O final surpreendente (não adianta pedir que não tem spoiler!) é só o aroma do banquete que vem na sequência. Admirador confesso do bom e velho bang-bang (quem conhece, sabe que ele é a cara do personagem do spaghetti western Sartana), Cesar Alcázar escolhe a cidade de Chicago para ser o pano de fundo de Meu Velho Kentucky Blues, que tem como protagonista um cowboy que vai para a cidade grande tentar a vida como jogador profissional. Poderia ser o roteiro de um filme com Charles Bronson ou James Coburn no elenco, mas é um conto escrito por um gaúcho. E o cinema ainda aparece numa clara referência a O Destino Bate à Porta (1946), filme noir dirigido por Tay Garnett e protagonizado por Lana Turner e John Garfield, que por sua vez é baseado no conto de James M. Cain (ufa!).
As detetives
As duas garotas da turma de autores não deixaram por menos e são responsáveis pelas histórias mais sombrias de Crimes Fantásticos. Em Imagem Inversa, Nikelen mistura fantasia e horror para nos apresentar inspetora Marielena e seu peculiar poder de ver o mundo invertido. Não bastasse isso, ela ainda convive com sombras que fazem bem mais que assustar quem passa por um beco escuro. Puro expressionismo alemão! A carioca Mariana, por sua vez, é a mulher dos corpos. Mortos Insepultos tem Eve Müller como protagonista, uma detetive que faz as vezes de vilã entre um cemitério e outro em busca de pistas.
Para os outros dois rapazes da coletânea, a inspiração veio do espaço e de um cara que sabia muito prender seus leitores. As Águias de Dois e Meio, do americano radicado em Porto Alegre Christopher Kastensmidt, tem viagem no tempo e memórias de infância, já que o personagem central vive no fim do século XIX e acaba indo parar em 1985. De Volta Para o Futuro do avesso? Quase isso, só que mais aterrorizante.
E se as publicações pulp deixaram um legado para a humanidade, ele se chama H.P. Lovecraft. Seus primeiros escritos chegaram ao público na revista Weird Tales, fundada em 1923 pelo jornalista J. C. Henneberger. Duda Falcão também deu seus primeiros passos como escritor em compilações de literatura de horror e presta homenagem a Lovecraft em Abductor, focando em um monstro que surge das profundezas para sugar o sangue das crianças de uma cidadezinha. Bicho papão é para os fracos!

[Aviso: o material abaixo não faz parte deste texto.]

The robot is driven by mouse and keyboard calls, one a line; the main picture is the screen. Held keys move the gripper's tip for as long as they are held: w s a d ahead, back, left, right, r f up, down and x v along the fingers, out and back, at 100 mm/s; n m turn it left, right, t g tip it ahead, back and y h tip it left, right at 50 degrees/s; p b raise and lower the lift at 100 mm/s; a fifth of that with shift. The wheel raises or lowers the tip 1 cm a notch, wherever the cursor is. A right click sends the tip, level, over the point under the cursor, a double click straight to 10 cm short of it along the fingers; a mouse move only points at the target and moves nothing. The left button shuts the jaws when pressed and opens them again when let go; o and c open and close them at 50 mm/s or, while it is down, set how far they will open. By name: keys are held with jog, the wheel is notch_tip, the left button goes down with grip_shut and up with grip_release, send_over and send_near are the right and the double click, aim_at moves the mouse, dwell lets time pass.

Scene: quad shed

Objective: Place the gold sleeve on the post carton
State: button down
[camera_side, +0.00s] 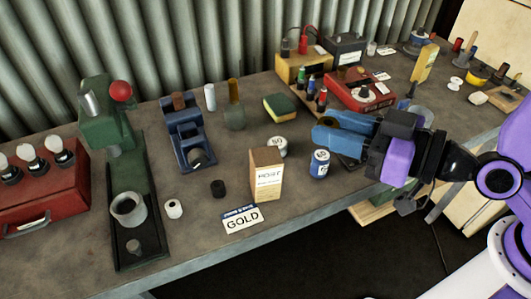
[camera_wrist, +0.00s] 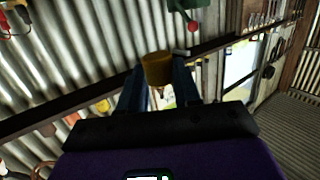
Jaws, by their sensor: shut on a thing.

Quem tornou-se leitor ávido por meio dos livrinhos baratos, de páginas frágeis e capaz coloridas, vai desfrutar de uma gostosa nostalgia já no primeiro toque em Crimes Fantásticos. A ilustração de Eduardo Monteiro faz jus ao clima impresso em cada linha de suas 128 páginas. Se o papel é de melhor qualidade, é apenas um detalhe. Carregá-lo embaixo do braço por aí vai garantir o charme dos velhos tempos até para quem ainda engatinha nas palavras.